Gegründet wurde Ghymes (sprich Gimmesch) 1984 an der pädogogischen Hochschule von Nitra im Südwesten der Slowakei. "Dort sollte eine Tanzgruppe entstehen, die ein Begleitensemble brauchte", erinnert sich Tamás Szarka, "aus der Tanzgruppe ist nichts geworden, aber wir existieren immer noch". Der Name Ghymes wurde einem kleinen Dorf bei Nitra entlehnt, in dem die Studenten regelmäßig Ferienlager durchführten. Heute trägt das Dorf nur noch den slowakischen Namen Jelenec, weil dort für eine zweisprachige Beschilderung nicht mehr genügend Ungarn leben.
Die Mitglieder von Ghymes gehören zur ungarischen Minderheit, die in der Südslowakei lebt (siehe nebenstehenden Kasten) und dort jahrzehntelang benachteiligt wurde. "Es war nicht unbedingt ein Vergnügen, als Ungar in der Slowakei geboren zu werden", sagt Tamás Szarka heute. Deutlicher will er nicht werden. In die heiklen diplomatischen Beziehungen zwischen Ungarn und der Slowakei will sich die Band nicht einmischen.
Angefangen hat Ghymes mit traditioneller ungarischer Folkmusik aus Transsylvanien/Siebenbürgen. Sie knüpften damit an die Tanzhaus-Bewegung an, die in den 70er Jahren die ungarische studentische Subkultur eroberte. In transsylvanischen Dörfern hatte sich die archaische Volksmusik am besten erhalten.
Schon die sozialistischen Behörden in Ungarn sahen das Wiederaufleben dieser Musik nicht so gern. Man wollte nicht den Eindruck erwecken, dass Ungarn immer noch auf eine Revision der Grenzen hoffte. Schließlich gehörte Transsylvanien seit 1920 zu Rumänien. Und in der CSSR dürfte die Pflege alter ungarischer Kultur damals noch heikler gewesen sein, da die ungarische Minderheit hier stets im Verdacht stand, nicht loyal zu ihrem jetzigen Staat zu stehen.
Doch Tamás Szarka weist jede politische Intention von sich: "Es ging uns nicht um die Bewahrung ungarischer Traditionen oder der Kultur unserer Minderheit. Wir fanden diese Musik einfach ungeheuer gut und anrührend." Und war es wirklich völlig egal, dass diese Musik auch ungarisch war? "Es hat uns natürlich das Verständnis der starken Texte erleichtert."
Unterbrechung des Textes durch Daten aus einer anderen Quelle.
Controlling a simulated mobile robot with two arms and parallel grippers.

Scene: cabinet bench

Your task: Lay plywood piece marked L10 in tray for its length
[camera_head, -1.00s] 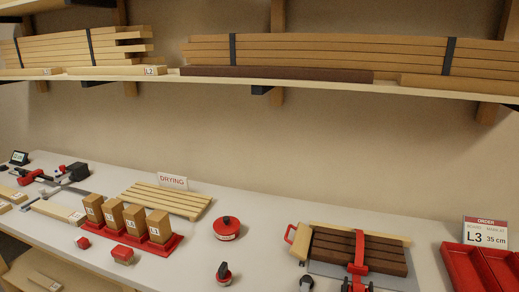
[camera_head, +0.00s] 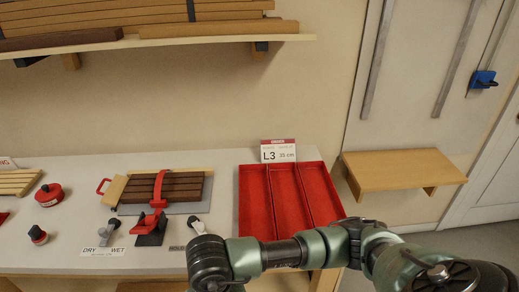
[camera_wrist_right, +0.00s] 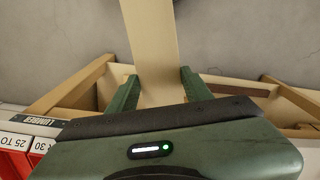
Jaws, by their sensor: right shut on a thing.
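My right gripper (camera_wrist_right: 160,84) is shut on a flat, pale plywood piece (camera_wrist_right: 150,38), which sits between its two green fingers and runs out of the top of the right wrist view. No mark on the piece is readable. In the head view my right forearm crosses the lower right, and its gripper is below the frame. A red tray (camera_head: 256,205) with three long, empty compartments lies on the bench, behind the forearm. My left gripper is not in view.
An order card (camera_head: 279,151) reading L3, 35 cm stands behind the tray. A clamp (camera_head: 153,222) and dark strips (camera_head: 170,189) lie left of it. A wooden wall shelf (camera_head: 400,168) is at right.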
Während Ghymes zunächst eine Tanzband war, ging die Gruppe Ende der 80er Jahre dazu über, vor allem Konzerte zu spielen. In dieser Phase entschlossen sich die Musiker auch, Profis zu werden. Aus der Gründungszeit ist neben den Szarka-Brüdern noch Cimbalon-Spieler Attila Pukkai dabei. Zur Stammformation gehört derzeit außerdem Saxofonist Andor Buják, der seit 1996 bei Ghymes spielt. Dazu kommen auf der Bühne, wie etwa in Kassel, noch ein Schlagzeuger sowie ein Keyboarder.
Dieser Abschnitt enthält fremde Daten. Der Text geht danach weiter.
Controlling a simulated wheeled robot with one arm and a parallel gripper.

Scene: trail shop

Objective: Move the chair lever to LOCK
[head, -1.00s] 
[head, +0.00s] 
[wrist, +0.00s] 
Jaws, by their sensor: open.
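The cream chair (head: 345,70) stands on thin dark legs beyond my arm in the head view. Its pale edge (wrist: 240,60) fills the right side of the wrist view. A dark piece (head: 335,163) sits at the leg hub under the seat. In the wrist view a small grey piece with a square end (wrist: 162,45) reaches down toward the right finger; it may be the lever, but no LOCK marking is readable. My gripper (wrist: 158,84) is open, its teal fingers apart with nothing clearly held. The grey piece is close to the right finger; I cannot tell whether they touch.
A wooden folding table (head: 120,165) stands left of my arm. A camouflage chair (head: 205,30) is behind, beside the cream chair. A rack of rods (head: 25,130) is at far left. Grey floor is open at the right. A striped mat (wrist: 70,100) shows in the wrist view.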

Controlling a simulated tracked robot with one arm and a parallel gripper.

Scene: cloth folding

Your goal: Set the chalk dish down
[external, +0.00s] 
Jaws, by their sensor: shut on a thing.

Peu à peu hat die Band mit jedem Album ihren Ansatz verändert. Auf ihren ersten beiden LPs war noch fast ausschließlich traditionelles Material zu hören. Seitdem schreibt die Gruppe (insbesondere Tamás und Gyula Szarka) fast alles selbst, knüpft dabei aber an ungarische und andere osteuropäische Folk-Stile an. Als Klassifikation für ihren Stil bieten sie selbstbewusst den Begriff "Ghymes-Musik" an. Typisch sind die tollen Melodien mit einem Hang zum Hymnischen, die melancholische Grundstimmung und die ausgefeilten Arrangements. In den letzten Jahren wird leider verstärkt der Synthesizer eingesetzt, was den vorher eher zeitlosen Sound nun recht unmodern nach 70er Jahre Art-Rock klingen lässt. Vielleicht ist der Band auch deshalb der große Durchbruch in der westeuropäischen Weltmusik-Szene noch nicht gelungen.
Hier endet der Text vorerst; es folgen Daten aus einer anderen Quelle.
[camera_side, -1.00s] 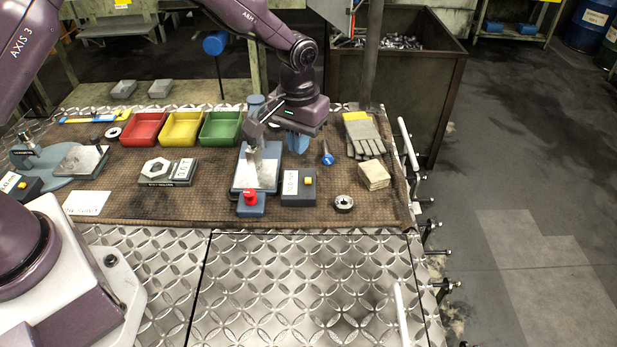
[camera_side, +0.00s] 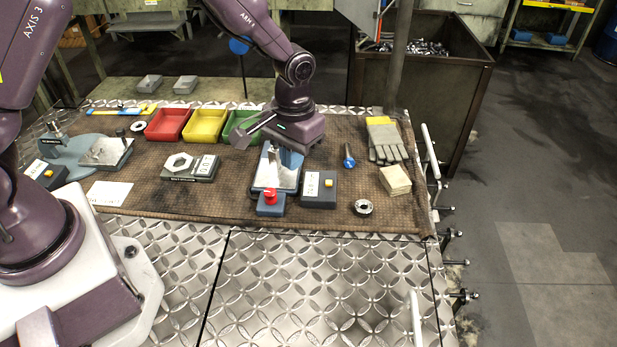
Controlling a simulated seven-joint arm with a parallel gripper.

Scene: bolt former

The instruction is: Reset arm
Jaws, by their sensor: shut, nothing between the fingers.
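My gripper (camera_side: 289,160) points down below the purple wrist, over the blue-edged press base (camera_side: 264,180) near the middle of the bench. Its blue fingers look together, with nothing seen between them. A grey bar (camera_side: 252,133) juts out to the left of the wrist; I cannot tell what it is attached to. The wrist hides the upper part of the press. I cannot tell whether the fingers touch anything. A red button on a blue box (camera_side: 270,206) stands in front of the base.
Red (camera_side: 168,125), yellow (camera_side: 205,125) and green (camera_side: 240,125) bins stand behind, the green one partly hidden. A dark box (camera_side: 318,190), blue bolt (camera_side: 348,157), gloves (camera_side: 385,140), pale blocks (camera_side: 394,180) and ring (camera_side: 363,207) lie right. The plated front (camera_side: 320,280) is clear.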

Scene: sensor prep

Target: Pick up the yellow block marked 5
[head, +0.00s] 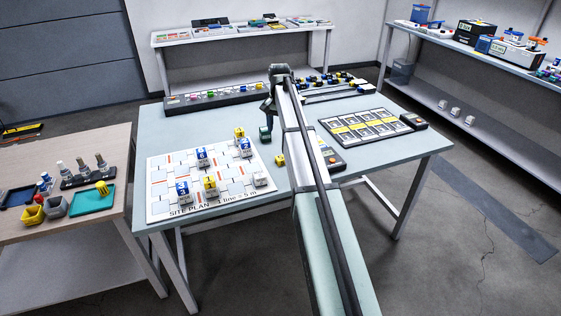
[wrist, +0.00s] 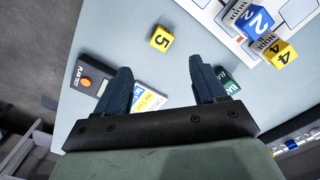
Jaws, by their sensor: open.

Die Texte handeln vor allem von Liebe und Freiheit - und manchmal von beidem gemeinsam. So heißt es etwa im Stück "Rege" auf der gleichnamigen CD: "Selbst Sonne und Mond sind nicht frei, wie könnten wir ohne Liebe frei sein". Diese Verbindung von Liebe und Freiheit, findet Tamás Szarka, könne man durchaus auch auf die Situation der ungarischen Minderheit in der Slowakei beziehen. "Wenn wir in der Slowakei frei sein wollen, müssen uns die Slowaken lieben, nicht nur tolerieren. Wir betteln doch nur darum, ein bisschen geliebt zu werden."